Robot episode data
━━━━━━━━━━━━━━━━
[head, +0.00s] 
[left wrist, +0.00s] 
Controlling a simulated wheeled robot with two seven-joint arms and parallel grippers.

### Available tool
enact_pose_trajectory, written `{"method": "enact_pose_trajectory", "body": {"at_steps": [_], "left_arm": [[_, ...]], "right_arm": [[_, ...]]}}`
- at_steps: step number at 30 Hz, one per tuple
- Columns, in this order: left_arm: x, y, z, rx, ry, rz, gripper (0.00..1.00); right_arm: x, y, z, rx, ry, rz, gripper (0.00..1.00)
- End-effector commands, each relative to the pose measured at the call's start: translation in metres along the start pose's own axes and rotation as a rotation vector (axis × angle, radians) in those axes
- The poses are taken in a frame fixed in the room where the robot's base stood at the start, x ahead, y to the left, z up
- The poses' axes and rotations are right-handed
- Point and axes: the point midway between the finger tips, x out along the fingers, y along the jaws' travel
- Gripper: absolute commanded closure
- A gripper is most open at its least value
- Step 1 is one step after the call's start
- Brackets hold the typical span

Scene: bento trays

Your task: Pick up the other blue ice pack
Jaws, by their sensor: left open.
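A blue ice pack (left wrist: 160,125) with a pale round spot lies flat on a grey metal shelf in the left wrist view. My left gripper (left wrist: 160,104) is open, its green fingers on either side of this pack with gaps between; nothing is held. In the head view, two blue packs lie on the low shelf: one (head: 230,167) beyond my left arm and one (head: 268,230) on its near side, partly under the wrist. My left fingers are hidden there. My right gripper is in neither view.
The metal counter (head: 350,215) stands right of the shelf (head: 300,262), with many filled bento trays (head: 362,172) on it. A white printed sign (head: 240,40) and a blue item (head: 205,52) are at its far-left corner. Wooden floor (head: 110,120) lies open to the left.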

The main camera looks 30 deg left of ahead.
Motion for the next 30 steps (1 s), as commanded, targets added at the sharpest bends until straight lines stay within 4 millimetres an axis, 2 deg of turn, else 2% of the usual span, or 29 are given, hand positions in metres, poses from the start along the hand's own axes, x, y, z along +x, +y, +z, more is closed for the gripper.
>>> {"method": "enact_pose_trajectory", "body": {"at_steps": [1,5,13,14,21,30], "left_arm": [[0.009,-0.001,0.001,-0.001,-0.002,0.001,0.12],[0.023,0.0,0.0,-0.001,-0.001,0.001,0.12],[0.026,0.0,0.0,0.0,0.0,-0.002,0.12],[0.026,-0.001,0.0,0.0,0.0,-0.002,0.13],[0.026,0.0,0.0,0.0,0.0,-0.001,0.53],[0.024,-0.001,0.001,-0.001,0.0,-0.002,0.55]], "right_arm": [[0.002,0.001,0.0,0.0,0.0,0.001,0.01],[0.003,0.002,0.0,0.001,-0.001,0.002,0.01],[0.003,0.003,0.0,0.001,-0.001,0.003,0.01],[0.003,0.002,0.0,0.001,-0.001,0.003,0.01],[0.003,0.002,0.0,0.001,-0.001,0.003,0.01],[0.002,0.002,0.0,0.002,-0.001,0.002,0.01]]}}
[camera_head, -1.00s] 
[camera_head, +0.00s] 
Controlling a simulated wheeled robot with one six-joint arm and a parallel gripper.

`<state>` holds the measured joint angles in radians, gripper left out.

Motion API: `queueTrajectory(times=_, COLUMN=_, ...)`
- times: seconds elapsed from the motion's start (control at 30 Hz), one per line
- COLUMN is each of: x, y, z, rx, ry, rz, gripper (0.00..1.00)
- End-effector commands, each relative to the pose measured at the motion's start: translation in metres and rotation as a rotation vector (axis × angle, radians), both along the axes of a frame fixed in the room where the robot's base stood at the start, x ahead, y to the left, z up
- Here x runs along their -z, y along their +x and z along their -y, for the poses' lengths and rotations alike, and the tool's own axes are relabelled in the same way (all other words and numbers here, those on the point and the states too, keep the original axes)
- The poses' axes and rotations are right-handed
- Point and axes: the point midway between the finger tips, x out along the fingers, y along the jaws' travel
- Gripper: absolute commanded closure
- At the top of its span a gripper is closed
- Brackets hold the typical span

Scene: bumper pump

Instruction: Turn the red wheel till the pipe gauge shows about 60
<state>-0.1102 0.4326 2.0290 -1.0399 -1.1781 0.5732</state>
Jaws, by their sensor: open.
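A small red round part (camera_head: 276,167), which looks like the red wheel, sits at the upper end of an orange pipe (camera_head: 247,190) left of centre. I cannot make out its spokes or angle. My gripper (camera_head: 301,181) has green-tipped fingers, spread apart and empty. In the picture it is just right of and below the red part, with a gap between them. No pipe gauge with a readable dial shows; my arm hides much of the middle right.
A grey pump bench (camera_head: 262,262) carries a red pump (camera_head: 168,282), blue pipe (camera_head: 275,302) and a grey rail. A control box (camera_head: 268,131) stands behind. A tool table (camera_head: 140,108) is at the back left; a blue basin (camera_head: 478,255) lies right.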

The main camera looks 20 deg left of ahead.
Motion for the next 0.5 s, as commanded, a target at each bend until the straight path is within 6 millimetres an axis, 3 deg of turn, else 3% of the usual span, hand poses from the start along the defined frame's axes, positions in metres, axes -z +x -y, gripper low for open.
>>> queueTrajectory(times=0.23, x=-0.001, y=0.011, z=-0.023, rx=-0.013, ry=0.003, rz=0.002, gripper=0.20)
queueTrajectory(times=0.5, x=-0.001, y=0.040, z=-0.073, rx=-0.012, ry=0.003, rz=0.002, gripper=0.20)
━━━━━━━━━━━━━━━━
▶ [Work to be completed]
Can you write out the lines above, from the first one through the one containing "The main camera looks 30 deg left of ahead.", exactly as they appear and nothing more?

▶ [Final result]
[head, +0.00s] 
[left wrist, +0.00s] 
Controlling a simulated wheeled robot with two seven-joint arms and parallel grippers.

### Available tool
enact_pose_trajectory, written `{"method": "enact_pose_trajectory", "body": {"at_steps": [_], "left_arm": [[_, ...]], "right_arm": [[_, ...]]}}`
- at_steps: step number at 30 Hz, one per tuple
- Columns, in this order: left_arm: x, y, z, rx, ry, rz, gripper (0.00..1.00); right_arm: x, y, z, rx, ry, rz, gripper (0.00..1.00)
- End-effector commands, each relative to the pose measured at the call's start: translation in metres along the start pose's own axes and rotation as a rotation vector (axis × angle, radians) in those axes
- The poses are taken in a frame fixed in the room where the robot's base stood at the start, x ahead, y to the left, z up
- The poses' axes and rotations are right-handed
- Point and axes: the point midway between the finger tips, x out along the fingers, y along the jaws' travel
- Gripper: absolute commanded closure
- A gripper is most open at its least value
- Step 1 is one step after the call's start
- Brackets hold the typical span

Scene: bento trays

Your task: Pick up the other blue ice pack
Jaws, by their sensor: left open.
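A blue ice pack (left wrist: 160,125) with a pale round spot lies flat on a grey metal shelf in the left wrist view. My left gripper (left wrist: 160,104) is open, its green fingers on either side of this pack with gaps between; nothing is held. In the head view, two blue packs lie on the low shelf: one (head: 230,167) beyond my left arm and one (head: 268,230) on its near side, partly under the wrist. My left fingers are hidden there. My right gripper is in neither view.
The metal counter (head: 350,215) stands right of the shelf (head: 300,262), with many filled bento trays (head: 362,172) on it. A white printed sign (head: 240,40) and a blue item (head: 205,52) are at its far-left corner. Wooden floor (head: 110,120) lies open to the left.

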The main camera looks 30 deg left of ahead.

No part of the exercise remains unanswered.